The outside receiver will withstand extreme cold, heat, hail, sleet, heavy rain, and gale force winds. Starlink requires an unobstructed view of the sky. A recent article in the influential Yachting Pages sums up the Starlink system as immature compared to other satellite operators, so there are outages not just from blockage, and some of the satellites don’t yet communicate to each other correctly. The deployment of new satellites is still ongoing, so coverage will broaden and stability will likely improve.
The final tally of satellites in the Starlink constellation is expected to be over 10,000. Considering its somewhat infancy in the world of satellite communication it moves fast, efficiently and the Starlink team listens closely to its industry partners. Whatever the pros and cons, Starlink does offer a robust, cost-effect and high performance hybrid connectivity solution
CELLULAR CONNECTIVITY
Just about everyone has a cellphone and while they are now commonplace as part of your marine communications gear they do have their limitations (as on land) with dead spots. If you are going offshore then there is the option of taking a satellite phone. There are two main satellite networks that offer satellite phones in New Zealand. These are Iridium and Inmarsat, and while both networks will work in New Zealand, each network has its own benefits. This is a mobile phone that sends and receives calls using satellites rather than landlines or cellular broadcasting towers.
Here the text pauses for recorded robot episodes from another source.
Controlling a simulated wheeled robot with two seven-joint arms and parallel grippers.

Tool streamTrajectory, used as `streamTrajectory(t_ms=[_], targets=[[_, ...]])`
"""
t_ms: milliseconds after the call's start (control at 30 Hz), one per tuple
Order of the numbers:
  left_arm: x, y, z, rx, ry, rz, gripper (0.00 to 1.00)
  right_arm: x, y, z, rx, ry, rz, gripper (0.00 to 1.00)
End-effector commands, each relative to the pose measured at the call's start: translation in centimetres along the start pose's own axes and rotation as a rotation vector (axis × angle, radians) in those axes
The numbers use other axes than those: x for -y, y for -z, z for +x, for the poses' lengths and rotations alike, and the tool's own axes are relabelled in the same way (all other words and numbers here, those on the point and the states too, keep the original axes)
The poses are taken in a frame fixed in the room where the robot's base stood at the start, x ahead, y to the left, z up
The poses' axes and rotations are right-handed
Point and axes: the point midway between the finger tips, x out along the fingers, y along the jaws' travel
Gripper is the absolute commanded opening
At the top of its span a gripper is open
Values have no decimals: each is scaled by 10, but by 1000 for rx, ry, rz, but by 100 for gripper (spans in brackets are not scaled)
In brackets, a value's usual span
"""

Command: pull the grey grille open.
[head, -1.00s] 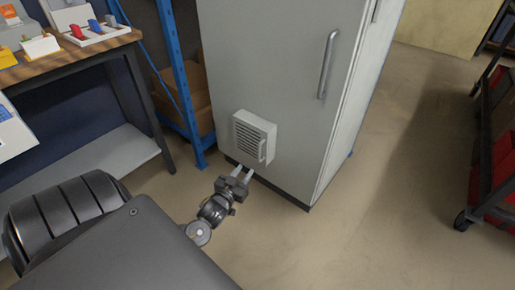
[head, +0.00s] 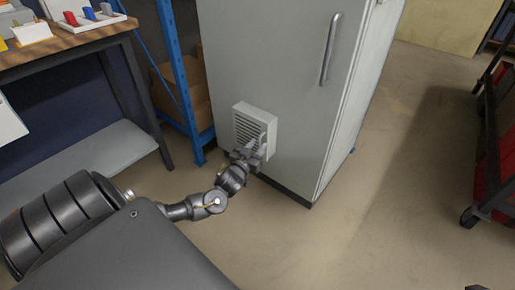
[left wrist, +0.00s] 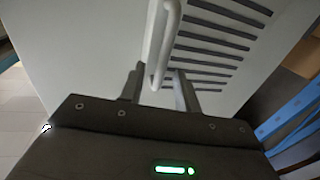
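The grey grille (head: 250,127) is a slatted vent panel low on the front of the tall grey cabinet. It looks closed. Its small vertical handle also shows in the left wrist view (left wrist: 166,40). My left gripper (head: 257,148) is at the grille's lower right, by the handle. In the left wrist view, the two fingers (left wrist: 160,85) stand apart, one on each side of the handle's lower end, with gaps visible. My right gripper is not in view.
The cabinet (head: 270,60) has a long door handle (head: 331,50) higher up. A blue shelf post (head: 177,80) and a workbench (head: 70,45) stand to the left. A dark cart (head: 490,150) stands at the right. The floor before the cabinet is clear.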

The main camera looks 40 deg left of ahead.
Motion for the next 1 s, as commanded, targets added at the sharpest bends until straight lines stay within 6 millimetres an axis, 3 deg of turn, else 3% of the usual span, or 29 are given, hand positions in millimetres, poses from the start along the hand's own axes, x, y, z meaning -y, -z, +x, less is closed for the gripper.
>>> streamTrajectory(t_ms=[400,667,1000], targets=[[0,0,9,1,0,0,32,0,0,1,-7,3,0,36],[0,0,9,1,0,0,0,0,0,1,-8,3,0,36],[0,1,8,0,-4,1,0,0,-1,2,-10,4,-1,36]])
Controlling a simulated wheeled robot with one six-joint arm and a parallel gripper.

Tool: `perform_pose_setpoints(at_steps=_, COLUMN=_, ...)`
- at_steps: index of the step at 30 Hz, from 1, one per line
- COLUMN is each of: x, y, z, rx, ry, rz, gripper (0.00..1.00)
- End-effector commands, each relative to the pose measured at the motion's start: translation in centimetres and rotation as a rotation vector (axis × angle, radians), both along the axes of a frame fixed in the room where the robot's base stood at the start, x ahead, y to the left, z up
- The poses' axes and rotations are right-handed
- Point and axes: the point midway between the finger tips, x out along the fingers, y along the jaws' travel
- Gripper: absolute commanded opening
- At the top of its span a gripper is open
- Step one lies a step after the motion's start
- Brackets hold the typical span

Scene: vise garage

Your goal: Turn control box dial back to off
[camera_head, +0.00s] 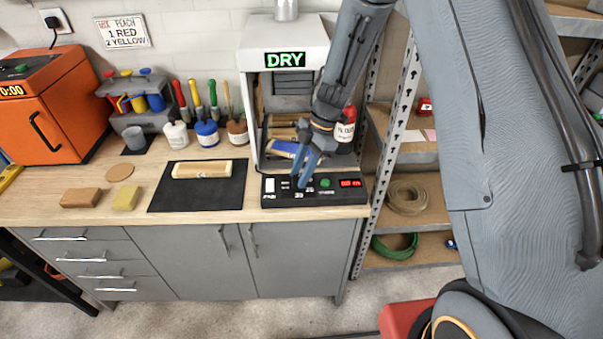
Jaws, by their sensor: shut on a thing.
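The control box (335,198) is a low black panel at the front right of the wooden bench, below the drying booth. It has a white switch at its left, a green button (326,183) and a red lit display (351,183). My gripper (302,184) points down onto the panel, with its blue fingers shut on the dial. The fingers and their shadow hide most of the dial, so its setting cannot be read. The booth (285,50) carries a green lit "DRY" sign (285,60).
A wooden piece (201,169) lies on a black mat (228,195) left of the box. Jars, brushes and an orange oven (48,110) stand at the back left. A metal shelf post (398,125) rises close to the right of the box.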

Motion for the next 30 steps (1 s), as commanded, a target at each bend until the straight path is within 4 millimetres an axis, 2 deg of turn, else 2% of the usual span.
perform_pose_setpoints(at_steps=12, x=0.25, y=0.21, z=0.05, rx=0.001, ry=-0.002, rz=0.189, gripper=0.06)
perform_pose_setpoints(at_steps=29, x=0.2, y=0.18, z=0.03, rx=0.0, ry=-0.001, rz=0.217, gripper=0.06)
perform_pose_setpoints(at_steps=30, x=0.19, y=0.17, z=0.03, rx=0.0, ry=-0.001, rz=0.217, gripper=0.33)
A satellite phone only requires a clear line of sight to the sky. The advantage of a satellite phone is that it can complete calls from anywhere. A satellite phone can operate in the middle of the Atlantic Ocean, at the southern end of Chile, or from deep up the Amazon. It is an indispensable tool for remote excursions of all kinds, and provides solid communication on the seas. The downside is the cost. A sat phone will set you back anywhere from $1500 to over $5000, depending on the complexity of the unit.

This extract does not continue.